‘Straight Line Crazy’ Review: Ralph Fiennes Plays Robert Moses in David Hare’s Talky New Play

“We’ve discussed this. We’ve discussed this many times.” That wearied line, which appears in the final scene of David Hare’s new play “Straight Line Crazy,” is spoken by Ariel Porter (Samuel Barnett), the long-suffering right-hand man to New York’s legendary urban planner Robert Moses (Ralph Fiennes). But while it serves as a rebuke to Moses, it also sums up the besetting sin of the show now premiering at the Bridge Theatre in London. The play is made up of discussion, often energized by hard-working actors, but while Hare famously fashioned debates around the Iraq War into the invigorating “Stuff Happens,” in “Straight Line Crazy” almost nothing happens.

The base material, the story behind Moses’s spectacular rise and fall, is fascinating. Moses is the singular man who, from the 1920s onwards, radically changed the physical landscape of America, first of Long Island, then Manhattan and then the country.
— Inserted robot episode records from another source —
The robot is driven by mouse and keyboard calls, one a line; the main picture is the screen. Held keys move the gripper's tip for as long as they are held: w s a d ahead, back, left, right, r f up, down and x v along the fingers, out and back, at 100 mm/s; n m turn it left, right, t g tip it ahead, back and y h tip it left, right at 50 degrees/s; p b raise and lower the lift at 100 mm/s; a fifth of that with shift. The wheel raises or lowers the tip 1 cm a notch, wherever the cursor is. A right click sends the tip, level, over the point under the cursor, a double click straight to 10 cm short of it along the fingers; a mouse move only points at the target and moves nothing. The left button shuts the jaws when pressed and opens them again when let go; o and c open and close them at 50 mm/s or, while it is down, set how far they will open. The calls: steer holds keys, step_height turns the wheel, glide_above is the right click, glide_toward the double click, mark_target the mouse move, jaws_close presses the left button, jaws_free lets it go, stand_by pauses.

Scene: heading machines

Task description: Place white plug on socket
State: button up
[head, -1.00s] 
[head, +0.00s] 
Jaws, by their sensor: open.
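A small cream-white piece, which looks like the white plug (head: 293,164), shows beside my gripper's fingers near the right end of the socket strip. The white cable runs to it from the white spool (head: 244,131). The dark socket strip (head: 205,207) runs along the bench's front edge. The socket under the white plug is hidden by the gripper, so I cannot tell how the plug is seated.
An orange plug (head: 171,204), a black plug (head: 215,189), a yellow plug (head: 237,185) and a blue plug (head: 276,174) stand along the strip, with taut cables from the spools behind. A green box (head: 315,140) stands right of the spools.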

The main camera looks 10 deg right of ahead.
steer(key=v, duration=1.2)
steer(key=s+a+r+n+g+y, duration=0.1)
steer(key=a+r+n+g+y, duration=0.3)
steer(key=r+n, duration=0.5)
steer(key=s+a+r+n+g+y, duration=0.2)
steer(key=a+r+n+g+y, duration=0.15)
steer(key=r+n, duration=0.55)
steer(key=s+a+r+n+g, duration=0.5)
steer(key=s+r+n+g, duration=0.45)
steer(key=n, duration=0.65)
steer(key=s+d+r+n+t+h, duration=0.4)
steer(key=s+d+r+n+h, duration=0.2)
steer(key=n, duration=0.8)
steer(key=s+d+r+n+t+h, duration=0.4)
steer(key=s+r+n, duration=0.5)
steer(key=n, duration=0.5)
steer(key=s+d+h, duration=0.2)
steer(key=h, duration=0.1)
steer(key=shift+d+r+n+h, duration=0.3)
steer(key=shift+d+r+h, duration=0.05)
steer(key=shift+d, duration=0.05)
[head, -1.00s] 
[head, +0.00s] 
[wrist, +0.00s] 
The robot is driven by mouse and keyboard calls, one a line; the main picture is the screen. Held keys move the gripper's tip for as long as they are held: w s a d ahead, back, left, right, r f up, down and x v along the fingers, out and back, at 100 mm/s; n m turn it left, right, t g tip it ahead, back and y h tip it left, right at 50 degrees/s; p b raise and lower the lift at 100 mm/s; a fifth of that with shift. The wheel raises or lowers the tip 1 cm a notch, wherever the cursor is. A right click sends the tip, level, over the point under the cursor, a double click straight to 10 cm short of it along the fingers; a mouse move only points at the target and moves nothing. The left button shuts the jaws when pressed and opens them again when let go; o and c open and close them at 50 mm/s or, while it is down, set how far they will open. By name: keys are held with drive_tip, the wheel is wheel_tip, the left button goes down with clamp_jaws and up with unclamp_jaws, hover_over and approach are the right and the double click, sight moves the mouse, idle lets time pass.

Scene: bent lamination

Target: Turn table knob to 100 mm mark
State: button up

For decades he was an untouchable hero of urban development, designing and building public space “for the people” via the construction of roads that didn’t just carve their way through the U.S., they reconfigured it. As one of the characters announces, anyone driving on a road that is an expressway is on a road designed by Moses.

But after a near 40-year career, Moses’s fall from was grace not just a personal loss but a symbol of a massive American socio-political change, with attitudes about race, power and class undergoing a seismic shift. Moses’s failure, as Hare is keen to underline, is not about design, it’s his arrogant refusal to understand, let alone embrace, the changed tenor of his times. Consciously or not — the play is interestingly ambivalent on this point — he spent decades ignoring the consequences of his actions for anyone but wealthy white people.

To explore all this requires imparting vast amounts of information and attitudes, not least because Hare focuses on just two pivotal moments in Moses’s career: at the start of the Long Island project which began it all, and then his unrealized attempt to build a road through Washington Square Park.

Hare is thus painfully reliant on exposition, sometimes in narration, mostly in unadorned explanation. Right up until the final moments, characters are explaining things to people who already know what they’re being told so as to inform the audience. And while director Nicholas Hytner drives scenes hard in an attempt to move things forward, we end up with energized argument but precious little momentum.

The exception is the extended, dynamic scene between Fiennes and his power-devouring state governor Al Smith, in a fireball of a performance by Danny Webb. Chewing a cigar, knocking back bourbon, growling and grinning, he’s thrillingly unpredictable, flashing between lethal ease, riotously enjoyable fury and back again in a heartbeat. Webb heats up the stage with delicious danger, giving the impressive Fiennes a run for his money.

His chest puffed out, Fiennes is all boldly convincing, controlled threat, his monomania teetering on the edge of malevolence. He somehow acts taller than he is, powerfully suggesting in the way he holds himself that this is not just a man who thinks he knows best about everything, he knows it.

He’s countered by Finnuala (Siobhán Cullen), the shrewd, young, would-be architect in his office who soaks up Moses’s ethos and, in the second act, is shown to be still by his side 30 years later — via a graying wig and neatly aging costume from designer Bob Crowley. Despite Cullen’s poise in the role, it’s not her fault that her climactic truth-telling to her boss of 30 years seems more expedient than dramatically truthful. Hare needs Moses to be taught a lesson and she is the one to do it, but it only leaves the audience wondering why she has said nothing for the previous three decades.

Most confusing is the woefully underused Helen Schlesinger as the architecture journalist Jane Jacobs, whose influential book “The Death and Life of Great American Cities” is quoted at length in the program. Although she is set up as the play’s deus ex machina in her opening address to the audience, her short final piece of narration at the end, in which she wonders if Moses’ downfall was her fault, makes no sense because we’ve seen almost nothing of her in the play itself.

Everything is elegantly staged by Hytner on Crowley’s expansive office set, and the play’s underlying themes are resonant of what was a fascinatingly changing world. But Hare’s structural choices have resulted in a play in which everyone earnestly says what they mean and means what they say. Subtext, the playwright’s device for gluing audiences to character, situation and a sense of dramatic sympathy, is almost entirely absent.